### Robot task records
⟨

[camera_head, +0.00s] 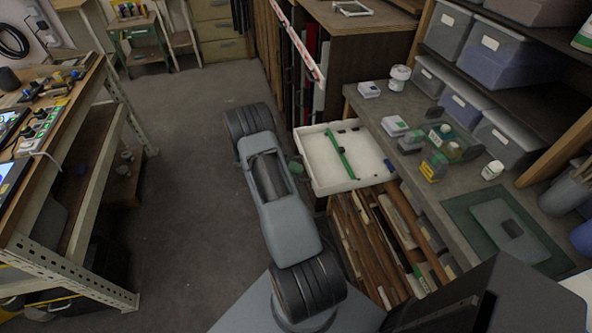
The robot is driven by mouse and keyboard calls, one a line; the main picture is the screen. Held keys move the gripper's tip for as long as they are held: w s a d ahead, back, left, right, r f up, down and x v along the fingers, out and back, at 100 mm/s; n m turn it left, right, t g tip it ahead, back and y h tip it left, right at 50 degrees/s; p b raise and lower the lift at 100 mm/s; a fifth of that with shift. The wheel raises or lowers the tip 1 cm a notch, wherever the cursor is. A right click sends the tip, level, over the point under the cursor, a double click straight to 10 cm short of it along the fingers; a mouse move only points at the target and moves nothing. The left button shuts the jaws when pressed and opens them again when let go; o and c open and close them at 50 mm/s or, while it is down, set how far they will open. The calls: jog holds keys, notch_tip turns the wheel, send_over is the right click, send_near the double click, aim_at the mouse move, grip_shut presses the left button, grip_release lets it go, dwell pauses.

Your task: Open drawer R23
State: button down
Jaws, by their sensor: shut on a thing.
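A shallow white drawer (382,178) sticks out to the left from under the grey workbench at centre right. It is open, and its inside shows a green strip and a few small dark pieces. I cannot read any label on it, so I cannot tell whether it is R23. My grey arm rises from the bottom centre and bends just left of the drawer's front. A small greenish part (297,168) shows between my arm and the drawer front; I cannot tell what it is. My gripper is not visible; my arm hides the space behind it.
The workbench (363,104) holds small boxes, bottles and a green mat (462,211). Wood strips (365,235) stand below the drawer. A red-and-white bar (300,45) rises behind it. A second bench (75,165) stands at left. The floor between is clear.

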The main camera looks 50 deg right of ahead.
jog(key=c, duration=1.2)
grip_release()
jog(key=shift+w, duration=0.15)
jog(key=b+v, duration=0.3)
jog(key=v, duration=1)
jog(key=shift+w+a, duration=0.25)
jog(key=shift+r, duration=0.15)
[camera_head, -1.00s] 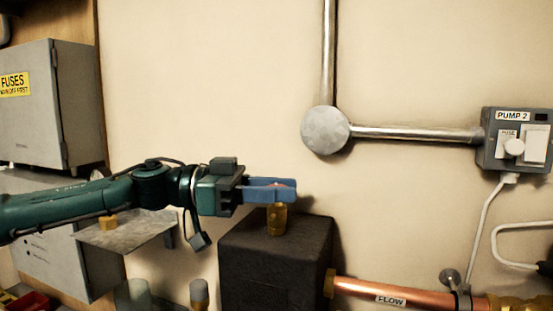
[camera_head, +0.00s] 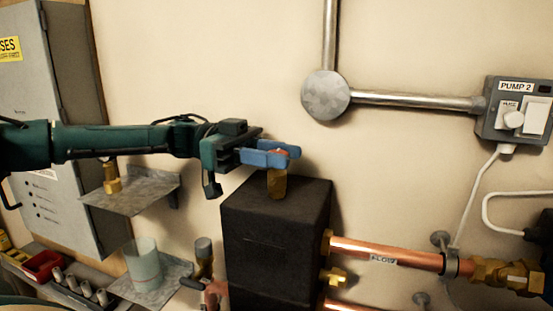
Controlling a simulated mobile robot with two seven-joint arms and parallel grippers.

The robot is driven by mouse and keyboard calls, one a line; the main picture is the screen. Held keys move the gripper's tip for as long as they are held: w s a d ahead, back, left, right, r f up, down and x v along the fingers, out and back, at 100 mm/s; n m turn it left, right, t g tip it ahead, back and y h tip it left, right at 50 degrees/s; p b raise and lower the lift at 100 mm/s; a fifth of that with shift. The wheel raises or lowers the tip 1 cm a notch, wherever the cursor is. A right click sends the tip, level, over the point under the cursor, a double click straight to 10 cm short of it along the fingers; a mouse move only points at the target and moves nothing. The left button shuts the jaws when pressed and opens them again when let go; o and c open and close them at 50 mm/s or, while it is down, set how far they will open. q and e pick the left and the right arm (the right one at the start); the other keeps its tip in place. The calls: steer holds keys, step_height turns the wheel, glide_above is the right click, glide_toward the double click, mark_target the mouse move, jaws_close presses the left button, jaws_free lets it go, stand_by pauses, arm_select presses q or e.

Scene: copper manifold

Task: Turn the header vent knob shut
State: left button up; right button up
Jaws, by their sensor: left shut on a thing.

⟩

### WHAT TO DO
Using the records above, pull out each line where the word "State" occurs.

### EXERCISE ANSWER
State: button down
State: left button up; right button up

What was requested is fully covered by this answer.